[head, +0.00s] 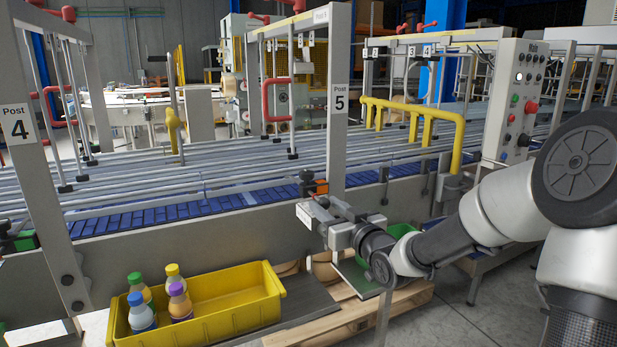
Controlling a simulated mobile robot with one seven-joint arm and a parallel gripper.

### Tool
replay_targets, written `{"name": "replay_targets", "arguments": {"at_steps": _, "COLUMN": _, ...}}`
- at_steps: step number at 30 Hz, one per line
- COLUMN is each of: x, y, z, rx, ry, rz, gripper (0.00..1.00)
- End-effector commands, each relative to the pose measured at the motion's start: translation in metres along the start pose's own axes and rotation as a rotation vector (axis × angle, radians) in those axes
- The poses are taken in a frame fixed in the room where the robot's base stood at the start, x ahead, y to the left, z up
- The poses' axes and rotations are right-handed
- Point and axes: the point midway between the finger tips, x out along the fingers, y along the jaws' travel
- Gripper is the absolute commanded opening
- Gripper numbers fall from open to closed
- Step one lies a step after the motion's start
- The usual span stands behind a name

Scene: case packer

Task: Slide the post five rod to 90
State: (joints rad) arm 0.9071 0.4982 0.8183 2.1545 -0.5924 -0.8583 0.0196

○ ○ ○ ○ ○

## STATED GOAL
Reproduce the data verbatim. Do not carry any picture into the copy.

## ANSWER TO THIS TASK
[head, +0.00s] 
Controlling a simulated mobile robot with one seven-joint arm and a parallel gripper.

### Tool
replay_targets, written `{"name": "replay_targets", "arguments": {"at_steps": _, "COLUMN": _, ...}}`
- at_steps: step number at 30 Hz, one per line
- COLUMN is each of: x, y, z, rx, ry, rz, gripper (0.00..1.00)
- End-effector commands, each relative to the pose measured at the motion's start: translation in metres along the start pose's own axes and rotation as a rotation vector (axis × angle, radians) in those axes
- The poses are taken in a frame fixed in the room where the robot's base stood at the start, x ahead, y to the left, z up
- The poses' axes and rotations are right-handed
- Point and axes: the point midway between the finger tips, x out along the fingers, y along the jaws' travel
- Gripper is the absolute commanded opening
- Gripper numbers fall from open to closed
- Step one lies a step after the motion's start
- The usual span stands behind a name

Scene: case packer

Task: Slide the post five rod to 90
State: (joints rad) arm 0.9071 0.4982 0.8183 2.1545 -0.5924 -0.8583 0.0196

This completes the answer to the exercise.